The virtual controller 102 may also include a non-transitory computer readable medium 112 that may have stored thereon machine-readable instructions executable by the processor 104. Examples of the machine-readable instructions are shown as 114-122 and are further discussed below. Examples of the non-transitory computer readable medium 112 may include an electronic, magnetic, optical, or other physical storage device that contains or stores executable instructions. For example, the non-transitory computer readable medium 112 may be a Random Access memory (RAM), an Electrically Erasable Programmable Read-Only Memory (EEPROM), a hard disk, an optical disc, or other type of storage device.
The processor 104 may execute the machine-readable instructions 114 to receive a feed booking request. As discussed above, a central database may store video stream settings-related data. The processor 104 may execute the machine-readable instructions 116 to provide the feed booking request to a scheduling controller (e.g., 106). The processor 104 may execute the machine-readable instructions to detect an activation of a streaming device 103 to initiate a scheduled feed corresponding to the feed booking request. The processor 104 may execute the machine-readable instructions 120 to, responsive to the activation of the streaming device 103, analyze the scheduled feed produced based on current settings of the streaming device 103. The processor 104 may execute the machine-readable instructions 122 to dynamically adjust the current settings based on the analysis of the scheduled feed.
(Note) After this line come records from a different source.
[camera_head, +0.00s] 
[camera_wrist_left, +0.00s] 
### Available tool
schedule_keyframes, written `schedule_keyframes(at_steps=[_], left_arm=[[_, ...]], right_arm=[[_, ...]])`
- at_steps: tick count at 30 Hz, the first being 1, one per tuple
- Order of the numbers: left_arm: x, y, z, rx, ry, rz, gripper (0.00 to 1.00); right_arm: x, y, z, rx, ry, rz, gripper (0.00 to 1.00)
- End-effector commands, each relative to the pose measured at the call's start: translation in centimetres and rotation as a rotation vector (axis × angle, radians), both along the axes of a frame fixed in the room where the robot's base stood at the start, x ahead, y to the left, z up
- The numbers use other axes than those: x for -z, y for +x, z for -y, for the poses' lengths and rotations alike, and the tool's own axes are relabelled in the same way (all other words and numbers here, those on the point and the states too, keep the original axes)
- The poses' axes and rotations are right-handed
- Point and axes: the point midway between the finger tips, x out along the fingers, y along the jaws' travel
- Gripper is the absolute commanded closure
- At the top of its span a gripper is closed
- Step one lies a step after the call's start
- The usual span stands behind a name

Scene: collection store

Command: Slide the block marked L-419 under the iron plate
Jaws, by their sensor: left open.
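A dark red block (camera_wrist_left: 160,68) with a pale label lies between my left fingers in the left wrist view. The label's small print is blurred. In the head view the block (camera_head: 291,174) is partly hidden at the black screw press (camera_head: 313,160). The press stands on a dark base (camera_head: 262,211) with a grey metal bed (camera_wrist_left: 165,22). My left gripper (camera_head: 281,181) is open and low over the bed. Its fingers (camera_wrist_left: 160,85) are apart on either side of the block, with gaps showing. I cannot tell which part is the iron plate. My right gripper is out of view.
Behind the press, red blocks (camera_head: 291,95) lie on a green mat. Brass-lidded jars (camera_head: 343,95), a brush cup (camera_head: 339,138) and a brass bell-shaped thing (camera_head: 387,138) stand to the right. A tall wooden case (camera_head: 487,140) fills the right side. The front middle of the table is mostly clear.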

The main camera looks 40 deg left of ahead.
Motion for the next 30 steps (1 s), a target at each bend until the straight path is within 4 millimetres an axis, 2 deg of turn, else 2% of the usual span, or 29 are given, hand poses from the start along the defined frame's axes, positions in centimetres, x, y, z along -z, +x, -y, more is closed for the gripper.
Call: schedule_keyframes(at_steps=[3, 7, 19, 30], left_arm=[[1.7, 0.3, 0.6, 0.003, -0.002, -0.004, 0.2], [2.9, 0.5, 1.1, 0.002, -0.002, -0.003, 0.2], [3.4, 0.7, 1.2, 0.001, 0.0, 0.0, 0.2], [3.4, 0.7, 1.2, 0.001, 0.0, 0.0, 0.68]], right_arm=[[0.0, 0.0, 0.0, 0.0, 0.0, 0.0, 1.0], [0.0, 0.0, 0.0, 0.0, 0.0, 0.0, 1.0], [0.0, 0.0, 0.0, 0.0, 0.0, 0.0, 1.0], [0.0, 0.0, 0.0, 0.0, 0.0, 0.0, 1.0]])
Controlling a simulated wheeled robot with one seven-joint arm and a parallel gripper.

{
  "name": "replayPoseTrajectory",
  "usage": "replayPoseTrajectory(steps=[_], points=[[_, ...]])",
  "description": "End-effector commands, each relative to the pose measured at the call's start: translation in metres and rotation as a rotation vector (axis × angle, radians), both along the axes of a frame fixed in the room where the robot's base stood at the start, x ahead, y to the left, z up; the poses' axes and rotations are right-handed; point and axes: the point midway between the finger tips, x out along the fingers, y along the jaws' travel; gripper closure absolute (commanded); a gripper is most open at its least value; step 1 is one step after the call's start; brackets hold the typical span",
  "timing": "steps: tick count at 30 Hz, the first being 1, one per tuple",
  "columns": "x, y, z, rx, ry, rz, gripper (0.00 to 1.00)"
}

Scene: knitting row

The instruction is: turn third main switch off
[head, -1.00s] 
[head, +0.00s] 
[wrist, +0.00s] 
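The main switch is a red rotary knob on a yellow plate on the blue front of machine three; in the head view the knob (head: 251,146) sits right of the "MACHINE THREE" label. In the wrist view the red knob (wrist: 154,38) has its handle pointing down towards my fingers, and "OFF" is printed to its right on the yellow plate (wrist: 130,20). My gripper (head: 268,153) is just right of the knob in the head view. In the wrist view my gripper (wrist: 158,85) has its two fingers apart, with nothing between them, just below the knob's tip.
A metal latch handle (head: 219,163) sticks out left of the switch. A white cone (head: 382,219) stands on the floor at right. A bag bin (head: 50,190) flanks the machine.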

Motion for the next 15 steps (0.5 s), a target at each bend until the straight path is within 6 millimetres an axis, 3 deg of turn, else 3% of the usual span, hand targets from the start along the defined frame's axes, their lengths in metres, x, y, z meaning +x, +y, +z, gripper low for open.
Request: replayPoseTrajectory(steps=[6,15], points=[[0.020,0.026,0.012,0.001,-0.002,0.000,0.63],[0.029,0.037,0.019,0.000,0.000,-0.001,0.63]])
FIG. 3 illustrates a flow diagram 300 of a method for remote adjustment of a live stream, according to example embodiments. Referring to FIG. 3, an example method may be executed by the virtual controller 102 (see FIG. 2). It should be understood that method 300 depicted in FIG. 3 may include additional operations and that some of the operations described therein may be removed and/or modified without departing from the scope of the method 300. The description of the method 300 is also made with reference to the features depicted in FIG. 2 for purposes of illustration. Particularly, the processor 104 of the virtual controller 102 may execute some or all of the operations included in the method 300.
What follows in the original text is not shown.